The former argument is more convincing than the latter though as, with just a single exception, all achievements refuse to be unlocked. The trading cards (still advertised as a feature in the game’s Steam page) are similarly nowhere to be seen. Curt Victor Bryant’s much publicized soundtrack is a nuisance, drowning out sound effects and paying no heed to whether you’re in-game fighting skeletons, between levels, or mutely despairing at another “You Have Been Slain” screen. It feels like your metalhead neighbor turned the volume up to eleven, rather than anything related to the game you’re currently playing and, if it’s a problem of implementation rather than composition, it still demands to be muted.
The writing is awful too, full of spelling errors and immersion-shattering colloquialisms.

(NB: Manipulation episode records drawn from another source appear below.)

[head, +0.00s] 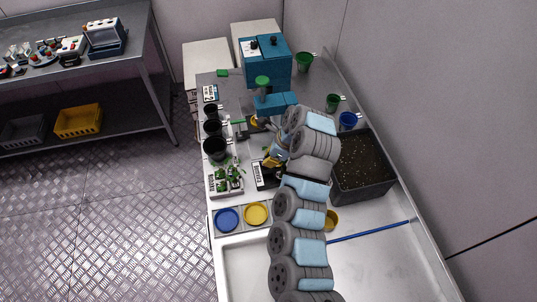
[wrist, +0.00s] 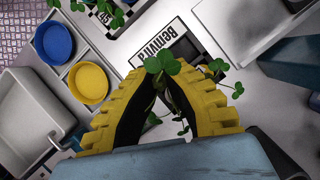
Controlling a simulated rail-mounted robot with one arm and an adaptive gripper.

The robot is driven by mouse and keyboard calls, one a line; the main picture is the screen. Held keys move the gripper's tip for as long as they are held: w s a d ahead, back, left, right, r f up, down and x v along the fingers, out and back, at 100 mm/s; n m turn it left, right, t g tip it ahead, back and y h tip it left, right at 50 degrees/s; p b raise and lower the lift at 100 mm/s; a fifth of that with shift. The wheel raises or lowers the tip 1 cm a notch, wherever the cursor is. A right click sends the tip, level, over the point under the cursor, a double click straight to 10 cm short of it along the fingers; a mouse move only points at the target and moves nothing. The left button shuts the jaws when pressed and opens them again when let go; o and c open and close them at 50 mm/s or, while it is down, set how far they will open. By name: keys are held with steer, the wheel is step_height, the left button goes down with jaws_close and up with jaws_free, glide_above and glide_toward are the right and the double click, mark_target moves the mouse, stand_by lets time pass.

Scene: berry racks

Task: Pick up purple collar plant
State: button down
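My gripper (wrist: 171,82) has yellow ribbed fingers with dark inner sides. In the wrist view they arch inward and their tips come together at a green leafy plant (wrist: 164,65). Its leaves show at the fingertips, to their right and in the gap between the fingers. The fingers look shut on this plant. Its collar is hidden, so I cannot see a purple colour. In the head view my gripper (head: 272,160) is over the black-framed label board (head: 262,180), partly hidden by my arm. Other small green plants (head: 229,178) stand on a white board to its left.
A blue dish (head: 227,219) and a yellow dish (head: 256,214) sit toward the front. Black pots (head: 215,150) line the left edge. A dark soil bin (head: 360,168) stands right of my arm, with a blue pot (head: 348,121) behind. A teal box (head: 264,62) stands at the back.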

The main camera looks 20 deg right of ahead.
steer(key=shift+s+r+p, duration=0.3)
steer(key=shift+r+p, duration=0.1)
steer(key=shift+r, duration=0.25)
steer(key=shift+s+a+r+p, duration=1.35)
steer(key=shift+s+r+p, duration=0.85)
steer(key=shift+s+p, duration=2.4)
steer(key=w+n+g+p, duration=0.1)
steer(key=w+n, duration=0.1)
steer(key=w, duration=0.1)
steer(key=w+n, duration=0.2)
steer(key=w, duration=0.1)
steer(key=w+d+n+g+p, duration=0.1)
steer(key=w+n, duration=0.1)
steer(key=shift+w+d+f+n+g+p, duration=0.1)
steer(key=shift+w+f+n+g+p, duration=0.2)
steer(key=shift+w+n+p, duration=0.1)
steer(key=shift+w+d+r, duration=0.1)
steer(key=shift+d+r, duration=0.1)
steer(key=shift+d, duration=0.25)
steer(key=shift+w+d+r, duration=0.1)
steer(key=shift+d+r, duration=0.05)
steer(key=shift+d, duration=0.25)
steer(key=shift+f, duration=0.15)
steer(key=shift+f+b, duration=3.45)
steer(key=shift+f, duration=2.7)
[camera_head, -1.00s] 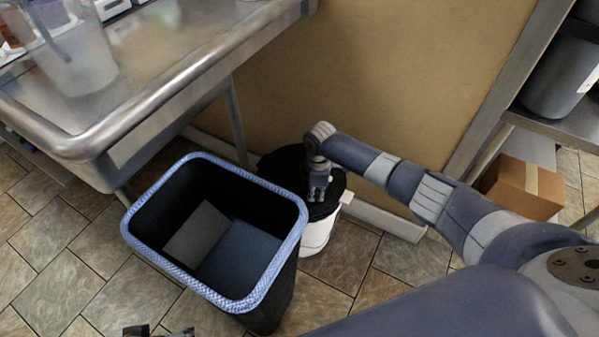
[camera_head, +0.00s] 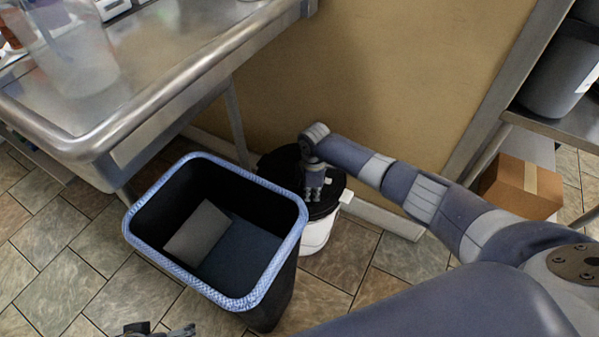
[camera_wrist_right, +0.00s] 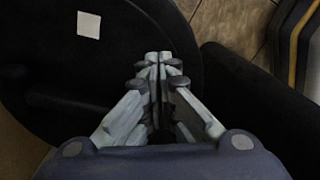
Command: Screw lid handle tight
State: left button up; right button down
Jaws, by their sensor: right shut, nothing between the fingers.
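A white bucket (camera_head: 316,236) with a black lid (camera_head: 277,165) stands on the floor by the wall. My right gripper (camera_head: 314,195) is over the lid, its fingers pointing down. In the right wrist view, the fingers (camera_wrist_right: 160,62) are shut with nothing between them, and the black lid (camera_wrist_right: 40,55) fills the left side. A dark shape that may be the lid handle lies left of the fingers, but I cannot tell clearly or whether they touch it. My left gripper (camera_head: 155,330) only just shows at the bottom edge, mostly cut off.
A black bin (camera_head: 268,312) with a blue rim stands close in front of the bucket, with a grey panel inside. A steel table (camera_head: 180,75) is at upper left. A cardboard box (camera_head: 522,188) and shelf (camera_head: 560,128) are at right. Tiled floor is free around the bin.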

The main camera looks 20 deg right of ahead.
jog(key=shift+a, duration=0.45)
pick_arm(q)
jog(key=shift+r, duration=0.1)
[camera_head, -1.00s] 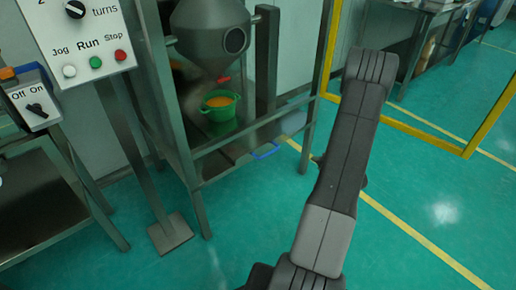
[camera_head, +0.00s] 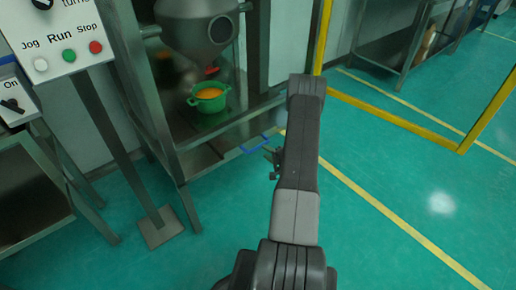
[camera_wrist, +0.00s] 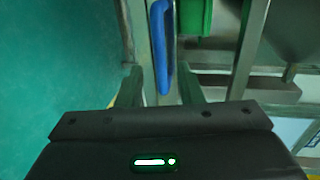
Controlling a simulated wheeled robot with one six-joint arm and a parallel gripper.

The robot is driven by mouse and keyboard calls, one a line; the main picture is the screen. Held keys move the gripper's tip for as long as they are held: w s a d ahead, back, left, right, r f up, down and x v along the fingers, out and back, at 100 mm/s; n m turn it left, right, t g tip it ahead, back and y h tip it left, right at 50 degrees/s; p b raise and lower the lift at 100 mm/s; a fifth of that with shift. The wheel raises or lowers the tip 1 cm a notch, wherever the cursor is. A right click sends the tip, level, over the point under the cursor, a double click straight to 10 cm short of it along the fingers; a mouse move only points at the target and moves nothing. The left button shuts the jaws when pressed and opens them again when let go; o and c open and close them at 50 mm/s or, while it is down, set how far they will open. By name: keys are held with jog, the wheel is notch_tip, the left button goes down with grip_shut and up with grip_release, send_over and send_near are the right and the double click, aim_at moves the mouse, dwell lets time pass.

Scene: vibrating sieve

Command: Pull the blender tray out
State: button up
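The blender tray (camera_head: 228,143) is a dark metal plate low in the blender's steel frame, with a blue handle (camera_head: 255,144) at its front edge. A green pot (camera_head: 209,104) with orange contents stands above it, under the cone outlet. My gripper (camera_head: 272,160) is close to the handle's right end, partly hidden by my arm. In the wrist view my gripper (camera_wrist: 162,88) is open, its fingers apart on either side of the near end of the blue handle (camera_wrist: 161,45). I cannot tell whether either finger touches it.
The blender's frame legs (camera_head: 186,205) stand left of my gripper. A control panel (camera_head: 55,45) on a post is further left. A yellow frame (camera_head: 395,122) stands at the right. The green floor in front is clear.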

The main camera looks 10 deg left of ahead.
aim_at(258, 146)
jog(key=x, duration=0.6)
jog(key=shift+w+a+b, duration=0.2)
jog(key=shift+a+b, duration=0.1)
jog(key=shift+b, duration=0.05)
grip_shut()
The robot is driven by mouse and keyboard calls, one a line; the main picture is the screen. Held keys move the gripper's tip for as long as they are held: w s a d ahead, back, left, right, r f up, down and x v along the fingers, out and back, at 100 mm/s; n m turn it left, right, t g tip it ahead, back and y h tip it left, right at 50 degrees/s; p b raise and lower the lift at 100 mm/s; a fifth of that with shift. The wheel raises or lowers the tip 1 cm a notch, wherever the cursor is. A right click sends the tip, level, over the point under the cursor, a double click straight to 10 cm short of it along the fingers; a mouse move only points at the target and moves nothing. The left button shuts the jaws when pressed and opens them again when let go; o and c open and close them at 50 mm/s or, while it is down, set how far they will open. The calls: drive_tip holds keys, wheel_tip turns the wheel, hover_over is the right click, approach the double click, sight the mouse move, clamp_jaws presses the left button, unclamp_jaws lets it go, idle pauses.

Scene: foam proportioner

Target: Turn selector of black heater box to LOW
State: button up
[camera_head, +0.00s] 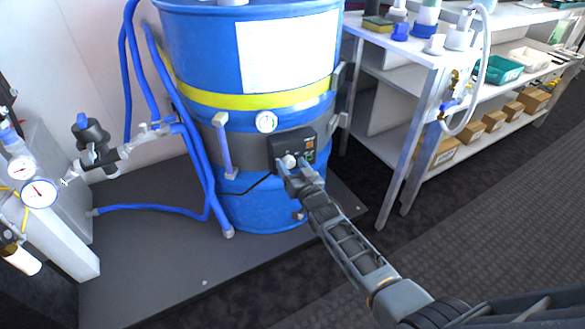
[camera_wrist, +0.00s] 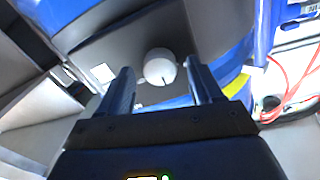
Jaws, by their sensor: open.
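The black heater box (camera_head: 293,147) sits on the dark band around the blue drum, and its dark face (camera_wrist: 130,42) fills much of the wrist view. Its selector is a round pale knob (camera_head: 289,161) on the lower left of the box. In the wrist view the knob (camera_wrist: 160,67) has a short dark mark on its lower right edge. My gripper (camera_wrist: 158,78) is open, with one finger on each side of the knob and visible gaps between. In the head view my gripper (camera_head: 296,172) covers the box's lower edge. The LOW label cannot be read.
The blue drum (camera_head: 190,60) stands on a dark platform (camera_head: 150,280). A shelf unit (camera_head: 410,110) stands to the right.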

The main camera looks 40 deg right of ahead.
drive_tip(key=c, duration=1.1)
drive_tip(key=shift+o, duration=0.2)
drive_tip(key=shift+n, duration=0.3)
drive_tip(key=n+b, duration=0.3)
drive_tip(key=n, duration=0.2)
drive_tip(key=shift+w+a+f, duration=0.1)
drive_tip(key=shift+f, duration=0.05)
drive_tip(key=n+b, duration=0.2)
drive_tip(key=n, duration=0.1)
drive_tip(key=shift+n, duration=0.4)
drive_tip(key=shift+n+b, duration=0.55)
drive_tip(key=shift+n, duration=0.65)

Vroll is, at one point, kind enough to offer a “Thx” and the dialogue part of a majestic wolf spirit starts with a “Btw” – step aside Sif, gaming has found a new lupine favorite. At least the font chosen for the text is so awful that most of the time you’ll be unable to make out what’s written. Granted, writing is not the most important part of a 2D action slasher, but the lack of effort and conviction displayed by Slain! even at such a simple level is almost insulting.
On the positive side, it does look very, very pretty.
This review is based on a PC copy of the game.
Bad
Slain! looks as gorgeous as we expected, but despite the numerous delays, the game is still a broken mess. Numerous bugs, a simplistic, unresponsive and repetitive combat system, balance issues and awful writing all amount to a cavalcade of nuisances that will break your will to persist and reach the next spectacular vista.